Tom has done a tremendous amount of automated testing on common price patterns, most of which busts conventional wisdom into pieces. You can find them all here: http://thepatternsite.com/rank.html

In regards to this example, and as I mentioned in the video linked above, trade management is key. A trader might short into a descending triangle, and another play the upside break long. Both might have positive results, depending on the desired target. The better risk / reward, however, comes with the upside breakout. So it all simply depends.

A properly devised trading system is going to see where the better returns are going to lie. These systems rarely trade in a manner that a discretionary forex trader would, simply due to the common human element that will likely never go away.

When it comes to tackling the pitfalls above, step 1 is simply seeing human nature for what it really is. Plain and simple, it makes us do simply illogical and stupid things when it comes to trade management. By shifting your focus on not resolving these “issues” or seeing them as a problem, but rather how to exploit them for opportunity, you are better able to start working in a more constructive manner.

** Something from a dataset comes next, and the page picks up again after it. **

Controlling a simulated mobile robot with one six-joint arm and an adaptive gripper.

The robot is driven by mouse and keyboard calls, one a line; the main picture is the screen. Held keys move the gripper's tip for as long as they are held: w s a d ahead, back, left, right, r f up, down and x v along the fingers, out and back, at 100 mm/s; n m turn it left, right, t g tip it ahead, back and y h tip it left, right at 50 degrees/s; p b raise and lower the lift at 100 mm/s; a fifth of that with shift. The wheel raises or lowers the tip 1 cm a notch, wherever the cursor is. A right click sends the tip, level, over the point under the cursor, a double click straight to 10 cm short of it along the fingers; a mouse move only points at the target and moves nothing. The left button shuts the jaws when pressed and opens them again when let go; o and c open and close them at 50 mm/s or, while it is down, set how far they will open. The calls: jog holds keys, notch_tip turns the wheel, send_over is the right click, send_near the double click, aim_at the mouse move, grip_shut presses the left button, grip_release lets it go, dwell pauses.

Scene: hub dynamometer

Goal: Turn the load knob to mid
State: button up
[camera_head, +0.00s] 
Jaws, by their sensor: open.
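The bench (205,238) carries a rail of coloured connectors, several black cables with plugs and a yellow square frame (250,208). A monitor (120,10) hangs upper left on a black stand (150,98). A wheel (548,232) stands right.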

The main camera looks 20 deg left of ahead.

As far as logistics are concerned, there are a number of different things that can help you out. I am a huge proponent of common sense in no way does anything listed above advise against it. Quant strategies can be helpful in simply “turning on the light bulb” by observing positive traits typicaly overlooked by discretionary traders. There is a great deal of information posted on this site by now which speaks to the tone of following simple, logical trading behavior and sifting out the noise, which fixed trading systems regularly do.

Again, I stress the importance of trade management and how you are navigating your daily routine. Ultimately, when it comes to trade entry, people will follow book definition 100%. When it comes to trade management, people avoid the books at all costs. Flip this scenario on its head and you have yourself a profitable outcome.